Locate every line in the records below that holds the word "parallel" and return each one.
##########
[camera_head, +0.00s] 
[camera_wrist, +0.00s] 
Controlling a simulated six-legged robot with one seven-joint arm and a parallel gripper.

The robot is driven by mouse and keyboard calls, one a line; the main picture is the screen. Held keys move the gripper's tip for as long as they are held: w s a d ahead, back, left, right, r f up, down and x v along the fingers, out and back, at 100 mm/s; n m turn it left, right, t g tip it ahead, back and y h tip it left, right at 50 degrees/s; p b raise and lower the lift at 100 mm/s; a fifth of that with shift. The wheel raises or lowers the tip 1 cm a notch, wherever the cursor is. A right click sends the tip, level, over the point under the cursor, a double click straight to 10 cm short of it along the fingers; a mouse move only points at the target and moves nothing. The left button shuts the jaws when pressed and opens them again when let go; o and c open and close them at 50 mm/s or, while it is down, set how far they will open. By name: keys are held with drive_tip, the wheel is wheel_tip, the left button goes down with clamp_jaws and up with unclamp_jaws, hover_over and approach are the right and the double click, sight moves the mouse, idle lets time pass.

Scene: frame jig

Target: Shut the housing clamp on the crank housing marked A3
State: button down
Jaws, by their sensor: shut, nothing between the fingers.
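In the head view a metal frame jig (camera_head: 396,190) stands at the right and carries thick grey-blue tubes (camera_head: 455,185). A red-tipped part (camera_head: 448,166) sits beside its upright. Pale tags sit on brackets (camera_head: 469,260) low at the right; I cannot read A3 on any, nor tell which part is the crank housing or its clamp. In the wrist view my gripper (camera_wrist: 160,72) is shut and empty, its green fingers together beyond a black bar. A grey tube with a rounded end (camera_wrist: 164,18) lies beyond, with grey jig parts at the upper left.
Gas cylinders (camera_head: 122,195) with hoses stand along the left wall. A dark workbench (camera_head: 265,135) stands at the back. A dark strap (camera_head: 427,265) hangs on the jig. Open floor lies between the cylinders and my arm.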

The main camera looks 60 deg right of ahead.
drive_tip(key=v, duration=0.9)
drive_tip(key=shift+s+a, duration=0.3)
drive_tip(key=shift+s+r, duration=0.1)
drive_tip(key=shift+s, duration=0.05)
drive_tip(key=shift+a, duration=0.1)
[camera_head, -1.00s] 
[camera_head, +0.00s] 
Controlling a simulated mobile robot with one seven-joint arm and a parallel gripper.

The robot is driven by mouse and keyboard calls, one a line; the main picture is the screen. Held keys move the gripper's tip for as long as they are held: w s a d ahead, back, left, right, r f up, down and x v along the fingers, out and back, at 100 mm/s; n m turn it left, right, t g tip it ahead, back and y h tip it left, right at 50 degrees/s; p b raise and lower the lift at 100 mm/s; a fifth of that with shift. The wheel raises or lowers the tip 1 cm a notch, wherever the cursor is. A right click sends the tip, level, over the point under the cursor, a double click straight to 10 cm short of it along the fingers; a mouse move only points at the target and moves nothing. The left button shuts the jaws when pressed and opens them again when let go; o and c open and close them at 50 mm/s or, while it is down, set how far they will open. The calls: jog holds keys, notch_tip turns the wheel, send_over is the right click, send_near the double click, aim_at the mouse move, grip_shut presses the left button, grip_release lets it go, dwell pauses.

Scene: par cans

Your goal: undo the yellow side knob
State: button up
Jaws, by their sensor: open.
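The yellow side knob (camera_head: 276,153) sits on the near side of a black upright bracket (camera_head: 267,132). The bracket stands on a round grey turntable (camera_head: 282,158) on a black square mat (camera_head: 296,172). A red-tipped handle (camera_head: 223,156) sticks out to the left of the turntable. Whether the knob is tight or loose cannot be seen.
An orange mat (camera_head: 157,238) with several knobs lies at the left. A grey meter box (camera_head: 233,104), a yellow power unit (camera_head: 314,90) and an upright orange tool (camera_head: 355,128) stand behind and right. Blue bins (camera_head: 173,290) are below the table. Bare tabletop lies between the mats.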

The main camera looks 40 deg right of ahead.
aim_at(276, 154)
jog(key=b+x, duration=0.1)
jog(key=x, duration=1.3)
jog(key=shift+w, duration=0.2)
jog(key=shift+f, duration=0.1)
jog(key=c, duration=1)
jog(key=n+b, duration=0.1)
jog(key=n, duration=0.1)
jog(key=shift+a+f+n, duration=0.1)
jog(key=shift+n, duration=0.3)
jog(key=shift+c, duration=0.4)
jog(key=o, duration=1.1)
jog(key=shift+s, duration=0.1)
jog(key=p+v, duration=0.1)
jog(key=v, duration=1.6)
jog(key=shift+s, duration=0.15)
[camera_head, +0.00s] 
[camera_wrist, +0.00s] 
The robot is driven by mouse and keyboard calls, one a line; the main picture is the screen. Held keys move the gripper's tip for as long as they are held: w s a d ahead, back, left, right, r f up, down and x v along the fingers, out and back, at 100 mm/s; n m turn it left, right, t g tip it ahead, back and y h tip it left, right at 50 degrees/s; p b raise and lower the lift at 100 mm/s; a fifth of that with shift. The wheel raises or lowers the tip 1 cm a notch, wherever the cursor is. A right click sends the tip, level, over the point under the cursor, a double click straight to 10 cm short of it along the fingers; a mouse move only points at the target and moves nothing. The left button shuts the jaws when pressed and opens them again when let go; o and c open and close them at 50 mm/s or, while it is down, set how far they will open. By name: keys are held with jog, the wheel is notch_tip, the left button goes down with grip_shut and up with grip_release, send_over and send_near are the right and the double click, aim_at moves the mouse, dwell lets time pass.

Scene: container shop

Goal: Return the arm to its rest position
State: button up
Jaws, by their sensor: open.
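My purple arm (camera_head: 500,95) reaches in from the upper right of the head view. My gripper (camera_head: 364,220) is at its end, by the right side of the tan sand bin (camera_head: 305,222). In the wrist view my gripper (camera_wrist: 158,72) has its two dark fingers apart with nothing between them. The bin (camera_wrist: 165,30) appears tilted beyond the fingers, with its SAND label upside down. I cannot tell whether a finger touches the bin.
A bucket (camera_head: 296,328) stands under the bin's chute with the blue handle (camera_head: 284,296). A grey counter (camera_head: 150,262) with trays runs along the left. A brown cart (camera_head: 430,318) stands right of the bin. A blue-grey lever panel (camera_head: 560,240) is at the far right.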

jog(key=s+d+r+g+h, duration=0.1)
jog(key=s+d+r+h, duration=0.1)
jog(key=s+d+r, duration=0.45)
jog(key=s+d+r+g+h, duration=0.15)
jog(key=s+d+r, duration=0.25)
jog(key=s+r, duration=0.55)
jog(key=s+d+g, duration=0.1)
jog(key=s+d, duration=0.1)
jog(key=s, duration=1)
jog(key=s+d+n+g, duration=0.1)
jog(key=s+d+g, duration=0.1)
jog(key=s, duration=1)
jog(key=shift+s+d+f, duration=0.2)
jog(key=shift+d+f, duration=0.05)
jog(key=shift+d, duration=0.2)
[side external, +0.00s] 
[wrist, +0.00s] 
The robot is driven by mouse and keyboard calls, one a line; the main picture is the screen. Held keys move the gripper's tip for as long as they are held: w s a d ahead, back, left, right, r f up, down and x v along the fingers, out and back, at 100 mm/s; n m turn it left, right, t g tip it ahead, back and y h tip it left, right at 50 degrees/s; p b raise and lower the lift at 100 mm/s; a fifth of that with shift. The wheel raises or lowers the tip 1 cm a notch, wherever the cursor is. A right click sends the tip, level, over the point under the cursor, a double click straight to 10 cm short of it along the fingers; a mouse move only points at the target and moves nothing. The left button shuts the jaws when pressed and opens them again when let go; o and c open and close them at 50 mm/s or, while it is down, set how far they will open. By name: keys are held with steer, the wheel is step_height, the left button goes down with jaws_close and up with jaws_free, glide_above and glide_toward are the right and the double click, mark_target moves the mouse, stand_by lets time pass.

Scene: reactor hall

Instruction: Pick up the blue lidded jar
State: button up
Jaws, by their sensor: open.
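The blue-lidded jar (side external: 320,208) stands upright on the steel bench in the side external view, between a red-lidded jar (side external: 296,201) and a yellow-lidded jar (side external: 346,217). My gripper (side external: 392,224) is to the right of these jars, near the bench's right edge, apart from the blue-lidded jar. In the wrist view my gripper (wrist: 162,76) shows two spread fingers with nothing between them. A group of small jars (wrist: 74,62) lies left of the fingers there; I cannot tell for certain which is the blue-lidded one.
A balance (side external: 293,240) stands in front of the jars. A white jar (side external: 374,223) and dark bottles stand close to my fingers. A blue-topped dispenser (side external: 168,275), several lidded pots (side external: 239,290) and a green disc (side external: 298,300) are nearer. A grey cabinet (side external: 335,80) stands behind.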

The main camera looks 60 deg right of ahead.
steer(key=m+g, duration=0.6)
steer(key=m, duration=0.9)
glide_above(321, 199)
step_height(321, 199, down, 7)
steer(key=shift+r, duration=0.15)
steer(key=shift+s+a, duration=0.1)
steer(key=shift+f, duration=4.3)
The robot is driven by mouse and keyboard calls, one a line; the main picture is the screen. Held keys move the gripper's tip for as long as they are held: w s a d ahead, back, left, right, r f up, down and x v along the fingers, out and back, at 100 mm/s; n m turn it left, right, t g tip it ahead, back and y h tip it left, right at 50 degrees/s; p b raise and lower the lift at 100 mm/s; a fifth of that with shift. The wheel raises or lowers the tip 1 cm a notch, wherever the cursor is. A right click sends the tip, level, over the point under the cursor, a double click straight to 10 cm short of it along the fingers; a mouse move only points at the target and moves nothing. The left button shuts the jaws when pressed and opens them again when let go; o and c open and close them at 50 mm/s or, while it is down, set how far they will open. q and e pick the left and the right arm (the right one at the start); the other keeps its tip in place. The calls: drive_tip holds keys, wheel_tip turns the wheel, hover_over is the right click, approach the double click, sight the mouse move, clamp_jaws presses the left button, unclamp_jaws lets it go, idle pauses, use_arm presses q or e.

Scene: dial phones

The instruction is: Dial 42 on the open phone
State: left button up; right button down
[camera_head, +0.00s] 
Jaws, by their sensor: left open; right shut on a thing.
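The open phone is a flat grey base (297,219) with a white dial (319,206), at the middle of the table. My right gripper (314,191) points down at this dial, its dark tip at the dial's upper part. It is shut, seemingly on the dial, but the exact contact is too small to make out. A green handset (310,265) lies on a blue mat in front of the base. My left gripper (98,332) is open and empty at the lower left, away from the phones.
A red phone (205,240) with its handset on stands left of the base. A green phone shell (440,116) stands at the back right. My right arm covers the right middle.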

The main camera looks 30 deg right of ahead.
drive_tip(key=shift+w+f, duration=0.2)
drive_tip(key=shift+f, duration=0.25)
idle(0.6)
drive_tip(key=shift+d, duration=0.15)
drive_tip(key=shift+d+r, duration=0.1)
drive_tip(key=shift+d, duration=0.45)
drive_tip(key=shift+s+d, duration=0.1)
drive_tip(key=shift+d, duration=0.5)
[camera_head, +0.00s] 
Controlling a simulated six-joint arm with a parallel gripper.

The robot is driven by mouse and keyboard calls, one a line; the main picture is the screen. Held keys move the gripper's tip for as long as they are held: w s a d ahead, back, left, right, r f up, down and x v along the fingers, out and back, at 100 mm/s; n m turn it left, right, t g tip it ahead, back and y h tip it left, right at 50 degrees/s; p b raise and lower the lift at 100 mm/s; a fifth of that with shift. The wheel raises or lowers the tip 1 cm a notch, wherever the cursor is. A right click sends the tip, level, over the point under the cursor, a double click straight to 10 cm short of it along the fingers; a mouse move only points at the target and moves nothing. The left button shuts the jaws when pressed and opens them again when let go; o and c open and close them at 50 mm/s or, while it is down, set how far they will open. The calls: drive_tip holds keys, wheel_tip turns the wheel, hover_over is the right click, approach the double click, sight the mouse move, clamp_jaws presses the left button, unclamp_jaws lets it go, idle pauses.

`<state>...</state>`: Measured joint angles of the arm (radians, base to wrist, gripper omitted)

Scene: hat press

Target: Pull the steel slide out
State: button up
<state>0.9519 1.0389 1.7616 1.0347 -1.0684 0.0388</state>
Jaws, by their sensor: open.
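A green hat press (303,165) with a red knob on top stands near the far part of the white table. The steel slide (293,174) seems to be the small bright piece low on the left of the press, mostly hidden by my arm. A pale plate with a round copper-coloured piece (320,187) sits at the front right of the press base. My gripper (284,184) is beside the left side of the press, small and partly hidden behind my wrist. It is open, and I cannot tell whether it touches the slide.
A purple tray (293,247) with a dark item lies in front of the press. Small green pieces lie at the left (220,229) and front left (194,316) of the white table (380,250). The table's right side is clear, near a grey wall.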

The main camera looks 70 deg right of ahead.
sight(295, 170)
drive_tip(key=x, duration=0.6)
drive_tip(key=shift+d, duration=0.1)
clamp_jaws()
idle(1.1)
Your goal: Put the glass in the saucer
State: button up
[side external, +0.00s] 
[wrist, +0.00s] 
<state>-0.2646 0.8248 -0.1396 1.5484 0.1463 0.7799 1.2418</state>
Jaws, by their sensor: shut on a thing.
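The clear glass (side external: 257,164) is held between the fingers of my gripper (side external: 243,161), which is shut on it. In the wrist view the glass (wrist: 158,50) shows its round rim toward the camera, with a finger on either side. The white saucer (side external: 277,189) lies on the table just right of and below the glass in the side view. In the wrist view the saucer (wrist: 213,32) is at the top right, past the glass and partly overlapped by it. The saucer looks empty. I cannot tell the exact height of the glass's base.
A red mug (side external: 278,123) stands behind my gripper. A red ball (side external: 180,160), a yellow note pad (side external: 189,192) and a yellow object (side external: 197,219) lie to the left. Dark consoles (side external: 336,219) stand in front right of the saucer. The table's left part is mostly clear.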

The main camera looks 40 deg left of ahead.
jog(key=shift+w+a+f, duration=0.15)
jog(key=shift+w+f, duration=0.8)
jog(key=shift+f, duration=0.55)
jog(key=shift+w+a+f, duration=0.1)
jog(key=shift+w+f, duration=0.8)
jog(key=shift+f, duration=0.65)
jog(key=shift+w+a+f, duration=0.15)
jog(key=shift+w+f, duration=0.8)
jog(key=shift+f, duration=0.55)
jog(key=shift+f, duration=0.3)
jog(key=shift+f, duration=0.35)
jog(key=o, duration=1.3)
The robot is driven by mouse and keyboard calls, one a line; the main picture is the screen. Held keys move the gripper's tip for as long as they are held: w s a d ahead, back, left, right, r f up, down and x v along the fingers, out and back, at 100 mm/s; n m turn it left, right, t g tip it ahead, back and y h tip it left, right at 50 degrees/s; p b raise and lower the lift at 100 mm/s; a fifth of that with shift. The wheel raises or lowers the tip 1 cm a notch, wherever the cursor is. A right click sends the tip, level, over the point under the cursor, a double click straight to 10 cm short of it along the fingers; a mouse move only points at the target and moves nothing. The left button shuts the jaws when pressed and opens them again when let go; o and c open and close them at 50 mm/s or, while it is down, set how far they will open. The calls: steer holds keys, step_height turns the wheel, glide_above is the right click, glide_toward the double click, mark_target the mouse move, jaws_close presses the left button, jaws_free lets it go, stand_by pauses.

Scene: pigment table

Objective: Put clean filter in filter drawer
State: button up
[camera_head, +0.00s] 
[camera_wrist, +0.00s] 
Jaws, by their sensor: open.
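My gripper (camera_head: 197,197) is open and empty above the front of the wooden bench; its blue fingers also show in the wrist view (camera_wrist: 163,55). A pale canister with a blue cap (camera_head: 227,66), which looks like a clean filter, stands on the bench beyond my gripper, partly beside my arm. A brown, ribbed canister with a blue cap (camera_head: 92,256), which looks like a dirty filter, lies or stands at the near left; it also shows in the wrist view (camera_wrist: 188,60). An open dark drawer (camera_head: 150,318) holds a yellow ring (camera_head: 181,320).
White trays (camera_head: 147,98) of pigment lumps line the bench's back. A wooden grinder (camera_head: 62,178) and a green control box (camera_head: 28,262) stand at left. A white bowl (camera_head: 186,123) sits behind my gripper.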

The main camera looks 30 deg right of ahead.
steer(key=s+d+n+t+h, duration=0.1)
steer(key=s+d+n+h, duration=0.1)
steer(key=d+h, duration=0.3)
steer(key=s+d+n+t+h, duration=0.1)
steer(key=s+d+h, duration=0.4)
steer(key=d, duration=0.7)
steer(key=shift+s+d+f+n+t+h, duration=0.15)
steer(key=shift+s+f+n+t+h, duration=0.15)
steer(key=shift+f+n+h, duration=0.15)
##########
**Answer for the task:**
Controlling a simulated six-legged robot with one seven-joint arm and a parallel gripper.
Controlling a simulated mobile robot with one seven-joint arm and a parallel gripper.
Controlling a simulated six-joint arm with a parallel gripper.

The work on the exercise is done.